#### Exercise details:
Going through the material below, please gather all lines with the word "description" in them.

╭──

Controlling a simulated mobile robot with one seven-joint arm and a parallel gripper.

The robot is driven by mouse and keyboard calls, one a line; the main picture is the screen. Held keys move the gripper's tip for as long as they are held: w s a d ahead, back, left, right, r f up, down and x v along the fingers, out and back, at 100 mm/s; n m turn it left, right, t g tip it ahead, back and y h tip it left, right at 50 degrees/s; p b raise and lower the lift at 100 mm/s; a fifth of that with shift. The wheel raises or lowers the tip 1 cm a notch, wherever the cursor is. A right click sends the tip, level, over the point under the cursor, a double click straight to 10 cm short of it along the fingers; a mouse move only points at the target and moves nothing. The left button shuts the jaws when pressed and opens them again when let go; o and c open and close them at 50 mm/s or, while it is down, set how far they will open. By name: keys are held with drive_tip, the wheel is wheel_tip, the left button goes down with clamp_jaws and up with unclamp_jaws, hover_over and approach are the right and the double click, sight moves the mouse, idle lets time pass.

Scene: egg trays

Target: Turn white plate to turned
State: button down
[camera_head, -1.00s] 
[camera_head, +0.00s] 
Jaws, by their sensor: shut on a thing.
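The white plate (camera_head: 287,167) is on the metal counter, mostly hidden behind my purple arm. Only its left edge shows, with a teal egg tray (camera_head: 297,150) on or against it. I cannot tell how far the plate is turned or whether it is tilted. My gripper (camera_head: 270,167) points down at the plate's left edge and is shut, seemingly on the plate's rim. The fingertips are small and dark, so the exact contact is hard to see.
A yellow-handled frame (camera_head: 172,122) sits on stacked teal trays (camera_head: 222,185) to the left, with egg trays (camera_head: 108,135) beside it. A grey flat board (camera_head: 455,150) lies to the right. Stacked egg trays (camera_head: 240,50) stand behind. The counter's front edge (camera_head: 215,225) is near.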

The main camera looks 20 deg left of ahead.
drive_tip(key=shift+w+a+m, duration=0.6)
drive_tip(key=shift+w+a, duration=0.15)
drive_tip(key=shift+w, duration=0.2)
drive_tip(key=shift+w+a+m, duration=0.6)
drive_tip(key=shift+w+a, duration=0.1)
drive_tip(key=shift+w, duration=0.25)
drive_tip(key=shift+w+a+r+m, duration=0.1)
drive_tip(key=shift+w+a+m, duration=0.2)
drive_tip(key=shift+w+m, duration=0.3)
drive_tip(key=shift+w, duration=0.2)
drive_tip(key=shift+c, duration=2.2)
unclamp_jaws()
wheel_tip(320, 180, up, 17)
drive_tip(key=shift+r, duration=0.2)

╰──
╭──

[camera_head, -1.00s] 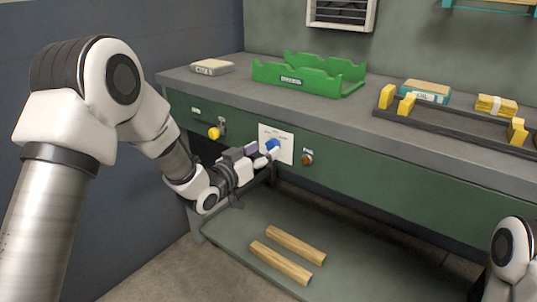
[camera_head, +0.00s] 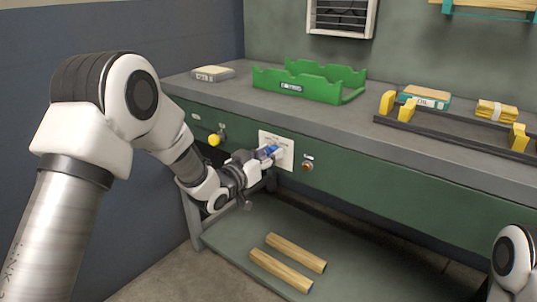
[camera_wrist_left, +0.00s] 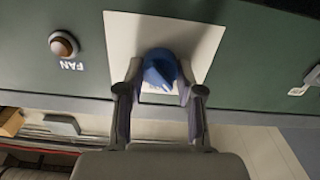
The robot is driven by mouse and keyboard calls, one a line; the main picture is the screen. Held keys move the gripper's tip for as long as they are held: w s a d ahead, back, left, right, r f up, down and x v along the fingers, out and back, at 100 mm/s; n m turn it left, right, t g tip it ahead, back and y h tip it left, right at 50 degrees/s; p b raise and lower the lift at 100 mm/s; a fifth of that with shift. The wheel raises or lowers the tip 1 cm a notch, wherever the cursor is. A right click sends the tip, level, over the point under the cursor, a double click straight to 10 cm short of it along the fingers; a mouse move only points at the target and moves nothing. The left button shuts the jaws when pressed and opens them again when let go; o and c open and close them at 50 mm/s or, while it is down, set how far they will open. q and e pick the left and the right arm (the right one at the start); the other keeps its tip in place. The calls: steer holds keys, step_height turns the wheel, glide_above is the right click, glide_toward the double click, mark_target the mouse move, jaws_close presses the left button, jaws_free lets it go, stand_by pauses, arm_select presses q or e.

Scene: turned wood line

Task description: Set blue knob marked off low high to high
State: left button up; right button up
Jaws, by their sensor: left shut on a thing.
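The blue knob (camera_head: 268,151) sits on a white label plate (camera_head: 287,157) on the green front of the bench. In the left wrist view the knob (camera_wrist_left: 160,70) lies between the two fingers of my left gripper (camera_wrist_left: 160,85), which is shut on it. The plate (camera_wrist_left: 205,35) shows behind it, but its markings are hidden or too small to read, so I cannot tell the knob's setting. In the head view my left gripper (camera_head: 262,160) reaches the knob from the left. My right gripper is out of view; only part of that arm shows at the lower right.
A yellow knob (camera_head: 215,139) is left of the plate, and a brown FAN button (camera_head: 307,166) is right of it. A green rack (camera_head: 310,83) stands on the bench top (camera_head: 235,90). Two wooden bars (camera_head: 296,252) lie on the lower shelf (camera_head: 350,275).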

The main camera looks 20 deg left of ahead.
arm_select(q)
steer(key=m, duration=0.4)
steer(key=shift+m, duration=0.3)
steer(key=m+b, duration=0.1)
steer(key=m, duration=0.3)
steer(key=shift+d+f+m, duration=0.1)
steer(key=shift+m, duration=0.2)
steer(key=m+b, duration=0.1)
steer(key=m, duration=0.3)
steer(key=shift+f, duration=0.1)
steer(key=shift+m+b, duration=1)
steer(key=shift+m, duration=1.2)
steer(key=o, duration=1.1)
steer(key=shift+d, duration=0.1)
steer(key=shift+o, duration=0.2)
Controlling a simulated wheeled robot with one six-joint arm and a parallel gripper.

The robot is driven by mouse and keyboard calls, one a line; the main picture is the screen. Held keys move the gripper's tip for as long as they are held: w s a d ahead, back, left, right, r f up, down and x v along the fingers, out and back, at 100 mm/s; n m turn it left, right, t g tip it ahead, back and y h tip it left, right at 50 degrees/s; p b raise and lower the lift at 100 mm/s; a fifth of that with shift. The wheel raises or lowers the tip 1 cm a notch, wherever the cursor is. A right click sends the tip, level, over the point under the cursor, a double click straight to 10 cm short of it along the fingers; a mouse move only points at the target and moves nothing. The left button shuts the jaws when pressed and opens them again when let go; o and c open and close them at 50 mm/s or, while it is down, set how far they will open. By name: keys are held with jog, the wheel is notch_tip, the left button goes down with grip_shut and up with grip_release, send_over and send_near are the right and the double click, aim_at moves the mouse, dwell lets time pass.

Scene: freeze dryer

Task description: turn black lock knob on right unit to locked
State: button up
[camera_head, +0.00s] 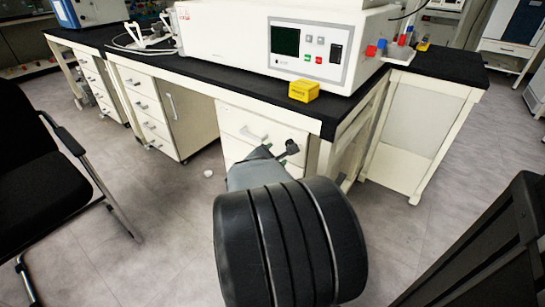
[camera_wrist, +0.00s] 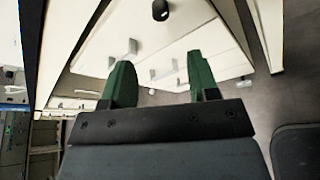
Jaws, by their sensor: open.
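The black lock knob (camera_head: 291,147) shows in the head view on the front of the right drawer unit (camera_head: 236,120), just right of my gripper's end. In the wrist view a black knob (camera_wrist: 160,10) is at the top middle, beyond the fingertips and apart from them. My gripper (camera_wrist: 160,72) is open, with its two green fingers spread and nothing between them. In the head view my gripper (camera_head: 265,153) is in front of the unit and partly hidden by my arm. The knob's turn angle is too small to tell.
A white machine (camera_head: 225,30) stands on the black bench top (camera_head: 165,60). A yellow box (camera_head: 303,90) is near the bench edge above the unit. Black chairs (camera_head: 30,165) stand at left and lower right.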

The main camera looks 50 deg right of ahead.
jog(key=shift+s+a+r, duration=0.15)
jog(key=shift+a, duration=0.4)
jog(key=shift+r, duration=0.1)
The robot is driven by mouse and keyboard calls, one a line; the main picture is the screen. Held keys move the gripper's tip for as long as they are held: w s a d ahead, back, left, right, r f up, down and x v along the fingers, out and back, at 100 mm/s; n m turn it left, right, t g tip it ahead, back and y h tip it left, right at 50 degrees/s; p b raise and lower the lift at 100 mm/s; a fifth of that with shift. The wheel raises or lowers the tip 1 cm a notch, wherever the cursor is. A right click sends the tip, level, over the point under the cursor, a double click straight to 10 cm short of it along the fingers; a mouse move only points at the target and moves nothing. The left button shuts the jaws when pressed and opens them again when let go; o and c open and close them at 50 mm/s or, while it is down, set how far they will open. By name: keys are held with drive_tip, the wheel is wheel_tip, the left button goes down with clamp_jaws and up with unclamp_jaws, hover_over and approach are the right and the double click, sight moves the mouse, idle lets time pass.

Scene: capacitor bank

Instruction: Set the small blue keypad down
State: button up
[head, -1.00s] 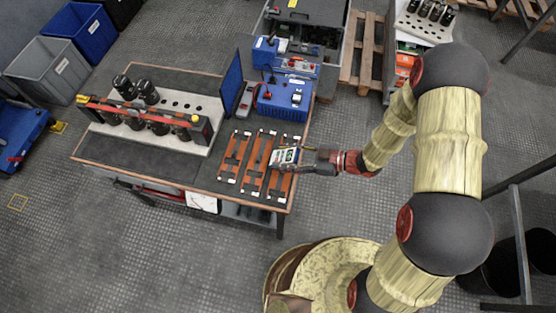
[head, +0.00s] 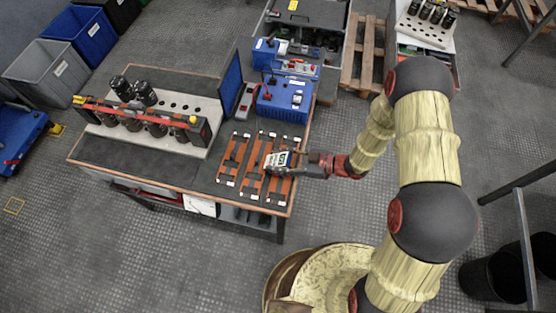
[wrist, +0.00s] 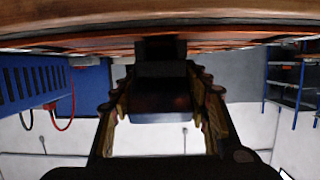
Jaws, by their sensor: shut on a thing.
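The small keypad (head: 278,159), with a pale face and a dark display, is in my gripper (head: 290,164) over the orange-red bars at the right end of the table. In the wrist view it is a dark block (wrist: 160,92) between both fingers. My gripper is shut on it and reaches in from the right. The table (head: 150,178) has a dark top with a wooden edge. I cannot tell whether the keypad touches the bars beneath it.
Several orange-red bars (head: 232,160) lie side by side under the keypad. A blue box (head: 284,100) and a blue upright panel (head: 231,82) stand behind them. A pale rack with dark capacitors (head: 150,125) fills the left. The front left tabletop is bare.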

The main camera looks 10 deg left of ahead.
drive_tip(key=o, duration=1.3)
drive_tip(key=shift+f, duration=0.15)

╰──

#### Task solution:
Task description: Set blue knob marked off low high to high
Task description: turn black lock knob on right unit to locked

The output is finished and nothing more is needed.